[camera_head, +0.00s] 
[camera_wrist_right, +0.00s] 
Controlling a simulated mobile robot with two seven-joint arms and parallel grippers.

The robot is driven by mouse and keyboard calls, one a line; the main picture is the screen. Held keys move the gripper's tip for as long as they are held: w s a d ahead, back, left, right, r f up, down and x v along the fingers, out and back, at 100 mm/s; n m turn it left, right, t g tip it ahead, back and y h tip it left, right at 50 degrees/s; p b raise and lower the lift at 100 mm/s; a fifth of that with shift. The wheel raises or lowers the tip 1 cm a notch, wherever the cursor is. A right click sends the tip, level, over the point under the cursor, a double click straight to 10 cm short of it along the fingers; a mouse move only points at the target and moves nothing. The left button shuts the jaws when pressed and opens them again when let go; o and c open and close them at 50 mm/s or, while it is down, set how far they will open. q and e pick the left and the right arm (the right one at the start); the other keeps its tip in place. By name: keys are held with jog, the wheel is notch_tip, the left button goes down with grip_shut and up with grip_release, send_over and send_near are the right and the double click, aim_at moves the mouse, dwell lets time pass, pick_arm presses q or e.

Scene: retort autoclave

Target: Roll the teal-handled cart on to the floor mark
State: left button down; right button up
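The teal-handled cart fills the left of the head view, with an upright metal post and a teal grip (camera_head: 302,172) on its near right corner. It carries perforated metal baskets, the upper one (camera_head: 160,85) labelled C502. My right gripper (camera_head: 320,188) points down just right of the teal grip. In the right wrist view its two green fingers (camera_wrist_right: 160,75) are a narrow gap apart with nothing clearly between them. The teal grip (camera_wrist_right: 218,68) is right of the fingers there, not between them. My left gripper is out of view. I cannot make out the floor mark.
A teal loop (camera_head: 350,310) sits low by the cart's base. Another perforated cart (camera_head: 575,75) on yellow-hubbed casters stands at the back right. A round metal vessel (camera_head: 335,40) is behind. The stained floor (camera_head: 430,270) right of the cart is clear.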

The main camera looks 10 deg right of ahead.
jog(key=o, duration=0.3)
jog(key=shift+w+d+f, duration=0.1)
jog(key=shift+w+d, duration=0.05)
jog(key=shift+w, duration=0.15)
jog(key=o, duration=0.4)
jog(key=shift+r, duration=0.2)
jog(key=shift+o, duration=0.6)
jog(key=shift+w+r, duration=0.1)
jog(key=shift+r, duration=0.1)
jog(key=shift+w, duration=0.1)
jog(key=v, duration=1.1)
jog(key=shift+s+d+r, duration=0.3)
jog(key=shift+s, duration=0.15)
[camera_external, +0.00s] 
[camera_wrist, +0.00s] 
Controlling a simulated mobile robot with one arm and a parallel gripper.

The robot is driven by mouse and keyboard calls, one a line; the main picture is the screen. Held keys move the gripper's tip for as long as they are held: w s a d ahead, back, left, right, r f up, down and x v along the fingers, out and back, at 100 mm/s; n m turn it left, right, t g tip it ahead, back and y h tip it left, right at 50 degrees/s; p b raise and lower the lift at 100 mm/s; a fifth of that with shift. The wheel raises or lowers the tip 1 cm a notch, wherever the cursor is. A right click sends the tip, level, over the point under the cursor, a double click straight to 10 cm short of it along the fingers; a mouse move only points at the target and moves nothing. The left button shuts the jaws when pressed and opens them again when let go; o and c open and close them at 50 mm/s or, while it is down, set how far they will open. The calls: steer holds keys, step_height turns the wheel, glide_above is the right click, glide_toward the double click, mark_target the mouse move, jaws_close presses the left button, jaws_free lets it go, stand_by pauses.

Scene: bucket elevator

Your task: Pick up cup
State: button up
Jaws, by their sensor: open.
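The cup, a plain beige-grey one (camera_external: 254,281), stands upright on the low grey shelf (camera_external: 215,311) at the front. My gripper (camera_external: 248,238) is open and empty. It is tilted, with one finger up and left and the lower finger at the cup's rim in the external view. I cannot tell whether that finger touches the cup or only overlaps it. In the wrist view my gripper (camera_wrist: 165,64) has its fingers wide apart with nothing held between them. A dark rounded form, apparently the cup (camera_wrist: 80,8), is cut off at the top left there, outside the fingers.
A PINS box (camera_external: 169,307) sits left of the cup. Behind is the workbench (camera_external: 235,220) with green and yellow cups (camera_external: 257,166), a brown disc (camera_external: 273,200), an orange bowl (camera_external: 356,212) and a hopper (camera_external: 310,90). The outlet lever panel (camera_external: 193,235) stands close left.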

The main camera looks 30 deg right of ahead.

......

Copy out every line of the data above, exactly as given.

[camera_head, +0.00s] 
[camera_wrist_right, +0.00s] 
Controlling a simulated mobile robot with two seven-joint arms and parallel grippers.

The robot is driven by mouse and keyboard calls, one a line; the main picture is the screen. Held keys move the gripper's tip for as long as they are held: w s a d ahead, back, left, right, r f up, down and x v along the fingers, out and back, at 100 mm/s; n m turn it left, right, t g tip it ahead, back and y h tip it left, right at 50 degrees/s; p b raise and lower the lift at 100 mm/s; a fifth of that with shift. The wheel raises or lowers the tip 1 cm a notch, wherever the cursor is. A right click sends the tip, level, over the point under the cursor, a double click straight to 10 cm short of it along the fingers; a mouse move only points at the target and moves nothing. The left button shuts the jaws when pressed and opens them again when let go; o and c open and close them at 50 mm/s or, while it is down, set how far they will open. q and e pick the left and the right arm (the right one at the start); the other keeps its tip in place. By name: keys are held with jog, the wheel is notch_tip, the left button goes down with grip_shut and up with grip_release, send_over and send_near are the right and the double click, aim_at moves the mouse, dwell lets time pass, pick_arm presses q or e.

Scene: retort autoclave

Target: Roll the teal-handled cart on to the floor mark
State: left button down; right button up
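The teal-handled cart fills the left of the head view, with an upright metal post and a teal grip (camera_head: 302,172) on its near right corner. It carries perforated metal baskets, the upper one (camera_head: 160,85) labelled C502. My right gripper (camera_head: 320,188) points down just right of the teal grip. In the right wrist view its two green fingers (camera_wrist_right: 160,75) are a narrow gap apart with nothing clearly between them. The teal grip (camera_wrist_right: 218,68) is right of the fingers there, not between them. My left gripper is out of view. I cannot make out the floor mark.
A teal loop (camera_head: 350,310) sits low by the cart's base. Another perforated cart (camera_head: 575,75) on yellow-hubbed casters stands at the back right. A round metal vessel (camera_head: 335,40) is behind. The stained floor (camera_head: 430,270) right of the cart is clear.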

The main camera looks 10 deg right of ahead.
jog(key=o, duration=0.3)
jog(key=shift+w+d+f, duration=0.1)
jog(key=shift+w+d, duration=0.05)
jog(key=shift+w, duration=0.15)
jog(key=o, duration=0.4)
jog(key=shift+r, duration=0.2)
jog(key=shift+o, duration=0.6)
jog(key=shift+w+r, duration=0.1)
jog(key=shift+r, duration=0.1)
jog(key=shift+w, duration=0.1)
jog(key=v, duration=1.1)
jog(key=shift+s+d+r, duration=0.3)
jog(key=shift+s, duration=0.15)
[camera_external, +0.00s] 
[camera_wrist, +0.00s] 
Controlling a simulated mobile robot with one arm and a parallel gripper.

The robot is driven by mouse and keyboard calls, one a line; the main picture is the screen. Held keys move the gripper's tip for as long as they are held: w s a d ahead, back, left, right, r f up, down and x v along the fingers, out and back, at 100 mm/s; n m turn it left, right, t g tip it ahead, back and y h tip it left, right at 50 degrees/s; p b raise and lower the lift at 100 mm/s; a fifth of that with shift. The wheel raises or lowers the tip 1 cm a notch, wherever the cursor is. A right click sends the tip, level, over the point under the cursor, a double click straight to 10 cm short of it along the fingers; a mouse move only points at the target and moves nothing. The left button shuts the jaws when pressed and opens them again when let go; o and c open and close them at 50 mm/s or, while it is down, set how far they will open. The calls: steer holds keys, step_height turns the wheel, glide_above is the right click, glide_toward the double click, mark_target the mouse move, jaws_close presses the left button, jaws_free lets it go, stand_by pauses.

Scene: bucket elevator

Your task: Pick up cup
State: button up
Jaws, by their sensor: open.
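The cup, a plain beige-grey one (camera_external: 254,281), stands upright on the low grey shelf (camera_external: 215,311) at the front. My gripper (camera_external: 248,238) is open and empty. It is tilted, with one finger up and left and the lower finger at the cup's rim in the external view. I cannot tell whether that finger touches the cup or only overlaps it. In the wrist view my gripper (camera_wrist: 165,64) has its fingers wide apart with nothing held between them. A dark rounded form, apparently the cup (camera_wrist: 80,8), is cut off at the top left there, outside the fingers.
A PINS box (camera_external: 169,307) sits left of the cup. Behind is the workbench (camera_external: 235,220) with green and yellow cups (camera_external: 257,166), a brown disc (camera_external: 273,200), an orange bowl (camera_external: 356,212) and a hopper (camera_external: 310,90). The outlet lever panel (camera_external: 193,235) stands close left.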

The main camera looks 30 deg right of ahead.

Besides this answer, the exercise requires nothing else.